One good way to give part-timers more experience than usual -- if you don't have a live overnight person, let the part-timers voicetrack that shift. Granted, voicetracking doesn't "feel" the same as doing it live... and it might be tough to pretend it's 2am when it's really 6pm. But it gets them in the studio every day, talking into the microphone. And since voicetracking is basically a non-stop talk session, it might get them to realize how boring the liner cards can sound after reading the same one three times in 20 minutes (even though they might air 2-3 hours apart from each other). Do a rotation, so everyone takes turns doing a week of overnight voicetracking.
 
I would have thought the phrase "Jock Patter" would be banned by the FCC.

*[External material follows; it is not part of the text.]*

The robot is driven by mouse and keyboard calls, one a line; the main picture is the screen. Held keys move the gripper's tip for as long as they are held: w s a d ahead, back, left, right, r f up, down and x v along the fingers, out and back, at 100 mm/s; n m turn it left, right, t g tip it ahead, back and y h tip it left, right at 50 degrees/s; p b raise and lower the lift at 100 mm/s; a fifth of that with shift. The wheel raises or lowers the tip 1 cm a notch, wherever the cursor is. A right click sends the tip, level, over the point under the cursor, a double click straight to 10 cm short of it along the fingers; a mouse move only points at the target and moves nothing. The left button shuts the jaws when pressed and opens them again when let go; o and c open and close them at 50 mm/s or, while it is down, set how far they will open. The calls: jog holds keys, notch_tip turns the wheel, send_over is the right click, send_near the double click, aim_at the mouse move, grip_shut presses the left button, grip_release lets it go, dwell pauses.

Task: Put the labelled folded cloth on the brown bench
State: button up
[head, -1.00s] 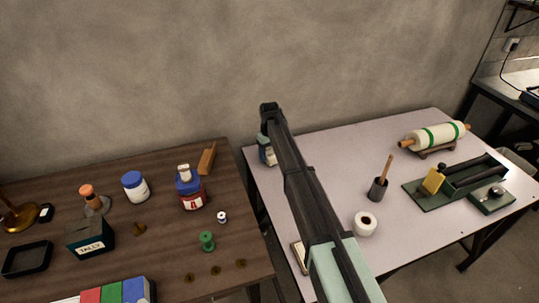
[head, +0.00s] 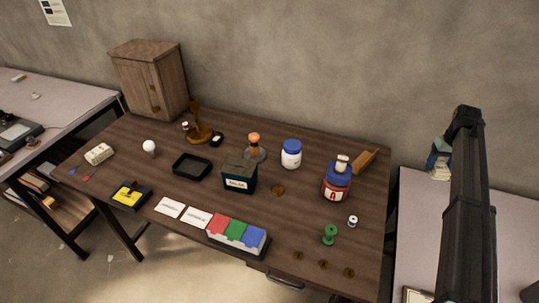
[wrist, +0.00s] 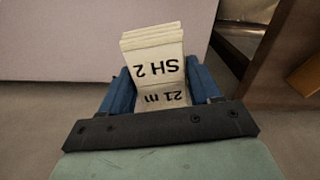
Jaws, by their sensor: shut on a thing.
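My gripper (wrist: 160,92) shows in the wrist view, its blue fingers shut on the sides of the folded cloth (wrist: 153,50). The cloth is cream, in several layers, and its black lettering reads upside down as "SH 2" and "21 m". In the head view the brown bench (head: 150,190) fills the middle.
The brown bench holds a wooden cabinet (head: 150,80), a black tray (head: 192,167), a dark tally box (head: 239,177), a red-labelled bottle (head: 336,182) and a red, green and blue block box (head: 238,236). A pale bench (head: 415,225) stands to the right.

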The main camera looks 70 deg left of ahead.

Hey, she had/was quite the "Jock Patter".

Didn't "Jock Patter" do 70's porn before he became a dj?

Ok I'm done now. Sorry.

We now return to your reguarly scheduled posts....
 
When I started in radio 25-30 years ago, it was at full service A.C. stations where we were encouraged to ad lib, create features, be creative, etc.

Later in life, when I worked for "More Music, Less Talk" stations, I still was able to be creative and local by tossing in a word or two during a song intro or outro.

If a P.D. only wants liner jocks, he/she should just let the computer run the show and save the money.

If the jock wants to be creative, then he should until he is told to back off.

I once had a boss that told me it is better to ask for forgiveness than to ask for permission, (sometimes!)
 
sclohonet said:
I once had a boss that told me it is better to ask for forgiveness than to ask for permission
I'll have to save that line for the kids :D

BobRoss: One of the reasons I said that was because it was something that happened. There is a no phoners policy on weekends, for example, at once place where I used to work. Even though the regular all night and evening jocks have at least one shift on the weekend.